On 6 May 2010 the Japanese fast breeder reactor Monju located in Tsuruga restarted for the first time after it was shutdown on 8 December 1995, following a major sodium leak and fire. The extent of the accident had been covered up and the operator had first released a forged version of video footage shot by a technical team shortly after the event. The revelation of the manipulation led to massive loss of confidence in nuclear operators in Japan.
National authorities and the Fukui Prefecture authorized the restart of the 280 MW (gross) reactor in spite of continuous protests by environmentalists, scientists and mainstream media (see a report on Asahi Shimbun editorial) over safety and proliferation concerns. The reactor had been connected to the grid on 29 August 1995, less than three and a half months prior to the accident, and has since been consuming power - especially for the necessary permanent heating of the sodium to maintain its liquid form - rather than generating electricity for the grid.

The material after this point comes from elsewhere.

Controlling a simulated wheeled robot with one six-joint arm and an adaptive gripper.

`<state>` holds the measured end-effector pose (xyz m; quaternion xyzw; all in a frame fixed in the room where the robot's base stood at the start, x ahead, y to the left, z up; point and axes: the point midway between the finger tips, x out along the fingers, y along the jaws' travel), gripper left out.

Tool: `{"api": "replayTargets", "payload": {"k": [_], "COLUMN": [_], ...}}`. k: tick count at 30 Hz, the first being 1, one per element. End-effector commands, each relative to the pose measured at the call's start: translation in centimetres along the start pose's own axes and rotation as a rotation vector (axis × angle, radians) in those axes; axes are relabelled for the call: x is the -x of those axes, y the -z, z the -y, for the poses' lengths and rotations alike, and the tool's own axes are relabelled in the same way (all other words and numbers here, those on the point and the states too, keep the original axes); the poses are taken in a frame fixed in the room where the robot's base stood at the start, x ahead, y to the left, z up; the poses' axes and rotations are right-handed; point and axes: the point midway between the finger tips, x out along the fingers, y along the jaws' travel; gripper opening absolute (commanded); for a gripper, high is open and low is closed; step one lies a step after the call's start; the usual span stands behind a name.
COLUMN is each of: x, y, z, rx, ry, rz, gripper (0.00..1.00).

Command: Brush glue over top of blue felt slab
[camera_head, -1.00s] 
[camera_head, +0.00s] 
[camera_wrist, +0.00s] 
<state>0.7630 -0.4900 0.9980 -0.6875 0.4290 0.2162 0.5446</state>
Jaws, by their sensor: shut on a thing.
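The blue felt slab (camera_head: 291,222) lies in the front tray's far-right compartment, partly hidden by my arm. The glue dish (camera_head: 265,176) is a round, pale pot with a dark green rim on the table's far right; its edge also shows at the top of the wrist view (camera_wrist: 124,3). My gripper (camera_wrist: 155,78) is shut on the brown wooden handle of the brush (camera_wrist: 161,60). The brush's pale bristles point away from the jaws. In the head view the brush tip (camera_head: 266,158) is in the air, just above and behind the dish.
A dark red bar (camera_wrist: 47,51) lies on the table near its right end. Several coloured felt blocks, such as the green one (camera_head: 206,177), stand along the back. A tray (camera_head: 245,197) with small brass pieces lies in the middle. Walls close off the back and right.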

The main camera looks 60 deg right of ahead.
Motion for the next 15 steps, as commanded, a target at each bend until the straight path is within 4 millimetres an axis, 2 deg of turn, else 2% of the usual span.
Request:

According to the Japan Times the Monju project cost about ¥900 billion ($7.5 billion) so far, including ¥600 billion ($5 billion) for construction. The accident contributed significantly to the costs. It was caused by a broken thermocouple in the secondary sodium loop that gave way to a massive sodium leak estimated at 640 kg, some of which ignited. Sodium is highly reactive in contact with air and water.
The Tokyo Citizens' Nuclear Information Center (CNIC) was not alone to raise concerns over the restart. "Monju was built 20 years ago to meet a design basis that was set 30 years ago", CNIC stated in a press release. "We believe that Monju is an accident waiting to happen and that it is, therefore, irresponsible to restart the plant", CNIC concludes.
In March 2010 twenty-nine scientists signed a declaration opposing the restart of Monju stating that "hardly any checks of coolant system piping, tests to detect non-penetrating cracks and holes in the steam generator heat transfer tubes, or studies of the integrity of fuel assemblies in the reactor core have been undertaken, so there is no knowing what defects might be lurking."
The scientists also claim that "in the course of preparations to restart Monju, it was discovered by accident, as a result of false alarms, that hundreds of contact-type sodium detectors had not been checked". Hours after the restart, one in three gas detectors started indicating a leak. When the detector kept sending signals the following day that were identified as false alarms, "they have concluded the equipment has developed problems", reported Japan Times on 8 May 2010.
Monju is part of a Long Term Plan that envisaged as early as 1967 that the fast breeder reactor should be the mainstream of future nuclear power generation. The first commercial breeder was then thought to start operating in the late 1980s. By that time the commercialization of breeders was pushed back to around 2030. A 2006 policy paper by the Japan Atomic Energy Commission (JAEC) pushes the target date of commercialization to 2050.
As former IPFM member Tatsujiro Suzuki, now Vice-Chairman of JAEC, indicates in his detailed review of the history of Japanese fast breeder development (see IPFM Research Report No. 8, Chapter 4), the Monju accident "triggered a significant shift in Japan's fast breeder reactor program". The effect was that the debate was opened to critics and, according to Suzuki, the fast breeder reactor commercialization date "has receded far into the future while the fast breeder reactor R&D budget has been shrinking. Japan's continued commitment to the fast breeder reactor appears largely driven by socio-political factors affecting Japan's management of the back-end of the light-water reactor fuel cycle and R&D management".